BEGIN INFORMATION SUPPLIED
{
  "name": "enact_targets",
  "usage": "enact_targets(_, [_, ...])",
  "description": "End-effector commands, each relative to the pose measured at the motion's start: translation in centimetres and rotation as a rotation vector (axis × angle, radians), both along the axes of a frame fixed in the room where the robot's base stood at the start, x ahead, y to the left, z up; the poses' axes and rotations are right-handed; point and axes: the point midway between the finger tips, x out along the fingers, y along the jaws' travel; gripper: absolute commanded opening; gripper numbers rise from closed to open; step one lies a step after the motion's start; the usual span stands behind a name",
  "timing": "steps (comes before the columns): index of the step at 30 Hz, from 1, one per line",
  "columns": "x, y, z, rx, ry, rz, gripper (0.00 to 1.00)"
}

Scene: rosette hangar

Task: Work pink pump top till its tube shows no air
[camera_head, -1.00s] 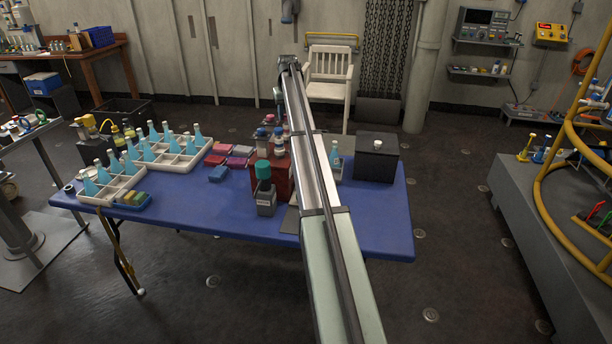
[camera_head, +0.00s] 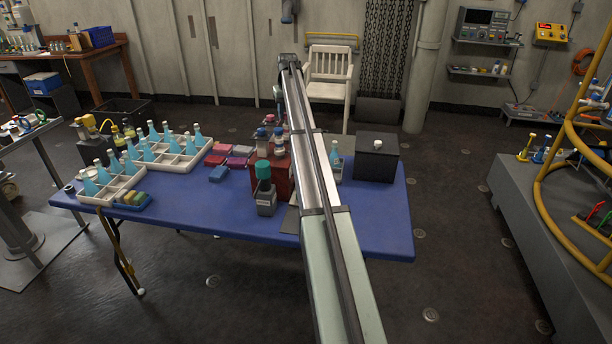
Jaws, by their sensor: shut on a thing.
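The pink pump top (camera_head: 270,118) shows as a small pink spot at the back of the red rack (camera_head: 285,178), on the blue table. My gripper (camera_head: 279,108) hangs down beside my long arm link, right at the pink top. It is shut on the pink pump top, though the fingers are tiny and partly hidden by my arm. The tube and any air in it cannot be made out. Bottles with blue or white caps (camera_head: 279,140) stand in the rack in front of the pink top.
A grey bottle with a teal cap (camera_head: 265,190) stands left of my arm. White crates (camera_head: 118,188) hold several blue bottles at the left. A black box (camera_head: 376,160) stands at the right. The table's front right (camera_head: 385,225) is clear.

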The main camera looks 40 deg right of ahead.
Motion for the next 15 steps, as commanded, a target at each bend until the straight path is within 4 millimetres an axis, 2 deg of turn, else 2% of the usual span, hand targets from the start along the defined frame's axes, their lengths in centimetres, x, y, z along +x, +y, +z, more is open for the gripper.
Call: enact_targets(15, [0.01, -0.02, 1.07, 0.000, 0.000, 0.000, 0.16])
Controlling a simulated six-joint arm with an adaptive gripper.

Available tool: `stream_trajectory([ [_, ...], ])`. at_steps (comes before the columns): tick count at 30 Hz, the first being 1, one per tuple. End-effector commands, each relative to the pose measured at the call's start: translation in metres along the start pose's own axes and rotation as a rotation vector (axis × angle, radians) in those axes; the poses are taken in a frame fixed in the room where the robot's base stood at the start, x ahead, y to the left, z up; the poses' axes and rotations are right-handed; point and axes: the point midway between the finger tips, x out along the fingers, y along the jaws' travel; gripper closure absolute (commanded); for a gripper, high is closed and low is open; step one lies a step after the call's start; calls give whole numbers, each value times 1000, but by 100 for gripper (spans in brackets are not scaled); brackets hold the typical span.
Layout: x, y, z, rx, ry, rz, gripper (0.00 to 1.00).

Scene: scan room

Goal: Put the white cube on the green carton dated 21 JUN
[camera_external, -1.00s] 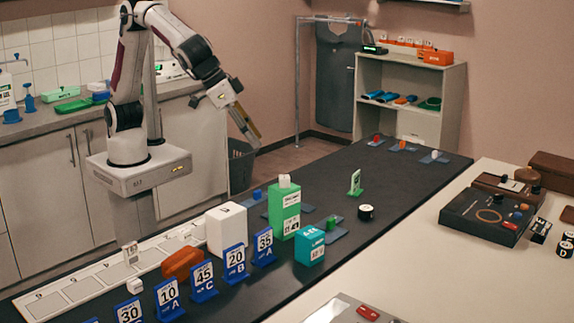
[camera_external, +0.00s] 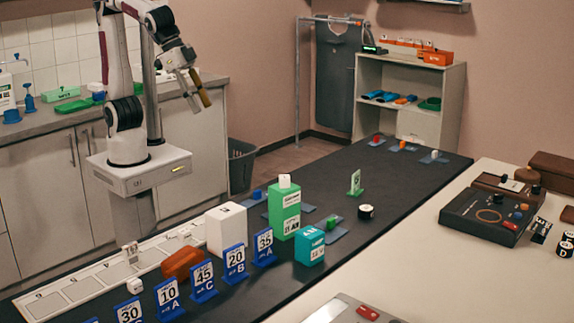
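A tall green carton (camera_external: 284,214) with white labels stands on the dark table; its date print is too small to read with certainty. A small white cube (camera_external: 285,181) sits on top of it. A shorter teal carton (camera_external: 310,247) stands to its right, its print also unclear. My gripper (camera_external: 196,95) is raised high at the upper left, well away from the cartons. Its fingers are apart with nothing visible between them.
A white block (camera_external: 227,230), an orange-brown object (camera_external: 182,264) and several blue number stands (camera_external: 235,262) crowd the near left of the cartons. A small green stand (camera_external: 355,183) and black round piece (camera_external: 366,212) are to the right. The far table middle is mostly clear.

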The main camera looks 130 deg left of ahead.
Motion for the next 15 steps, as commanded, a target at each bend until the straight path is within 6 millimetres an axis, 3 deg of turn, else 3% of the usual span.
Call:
END INFORMATION SUPPLIED
▶ _EXERCISE TASK_
Write out the listing above again, exactly, but with no pictures in the copy.

▶ _FINISHED EXERCISE_
{
  "name": "enact_targets",
  "usage": "enact_targets(_, [_, ...])",
  "description": "End-effector commands, each relative to the pose measured at the motion's start: translation in centimetres and rotation as a rotation vector (axis × angle, radians), both along the axes of a frame fixed in the room where the robot's base stood at the start, x ahead, y to the left, z up; the poses' axes and rotations are right-handed; point and axes: the point midway between the finger tips, x out along the fingers, y along the jaws' travel; gripper: absolute commanded opening; gripper numbers rise from closed to open; step one lies a step after the motion's start; the usual span stands behind a name",
  "timing": "steps (comes before the columns): index of the step at 30 Hz, from 1, one per line",
  "columns": "x, y, z, rx, ry, rz, gripper (0.00 to 1.00)"
}

Scene: rosette hangar

Task: Work pink pump top till its tube shows no air
[camera_head, -1.00s] 
[camera_head, +0.00s] 
Jaws, by their sensor: shut on a thing.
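The pink pump top (camera_head: 270,118) shows as a small pink spot at the back of the red rack (camera_head: 285,178), on the blue table. My gripper (camera_head: 279,108) hangs down beside my long arm link, right at the pink top. It is shut on the pink pump top, though the fingers are tiny and partly hidden by my arm. The tube and any air in it cannot be made out. Bottles with blue or white caps (camera_head: 279,140) stand in the rack in front of the pink top.
A grey bottle with a teal cap (camera_head: 265,190) stands left of my arm. White crates (camera_head: 118,188) hold several blue bottles at the left. A black box (camera_head: 376,160) stands at the right. The table's front right (camera_head: 385,225) is clear.

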The main camera looks 40 deg right of ahead.
Motion for the next 15 steps, as commanded, a target at each bend until the straight path is within 4 millimetres an axis, 2 deg of turn, else 2% of the usual span, hand targets from the start along the defined frame's axes, their lengths in centimetres, x, y, z along +x, +y, +z, more is open for the gripper.
Call: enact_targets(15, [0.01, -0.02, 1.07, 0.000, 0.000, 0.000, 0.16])
Controlling a simulated six-joint arm with an adaptive gripper.

Available tool: `stream_trajectory([ [_, ...], ])`. at_steps (comes before the columns): tick count at 30 Hz, the first being 1, one per tuple. End-effector commands, each relative to the pose measured at the call's start: translation in metres along the start pose's own axes and rotation as a rotation vector (axis × angle, radians) in those axes; the poses are taken in a frame fixed in the room where the robot's base stood at the start, x ahead, y to the left, z up; the poses' axes and rotations are right-handed; point and axes: the point midway between the finger tips, x out along the fingers, y along the jaws' travel; gripper closure absolute (commanded); for a gripper, high is closed and low is open; step one lies a step after the call's start; calls give whole numbers, each value times 1000, but by 100 for gripper (spans in brackets are not scaled); brackets hold the typical span.
Layout: x, y, z, rx, ry, rz, gripper (0.00 to 1.00).

Scene: scan room

Goal: Put the white cube on the green carton dated 21 JUN
[camera_external, -1.00s] 
[camera_external, +0.00s] 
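A tall green carton (camera_external: 284,214) with white labels stands on the dark table; its date print is too small to read with certainty. A small white cube (camera_external: 285,181) sits on top of it. A shorter teal carton (camera_external: 310,247) stands to its right, its print also unclear. My gripper (camera_external: 196,95) is raised high at the upper left, well away from the cartons. Its fingers are apart with nothing visible between them.
A white block (camera_external: 227,230), an orange-brown object (camera_external: 182,264) and several blue number stands (camera_external: 235,262) crowd the near left of the cartons. A small green stand (camera_external: 355,183) and black round piece (camera_external: 366,212) are to the right. The far table middle is mostly clear.

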The main camera looks 130 deg left of ahead.
Motion for the next 15 steps, as commanded, a target at each bend until the straight path is within 6 millimetres an axis, 3 deg of turn, else 3% of the usual span.
Call:

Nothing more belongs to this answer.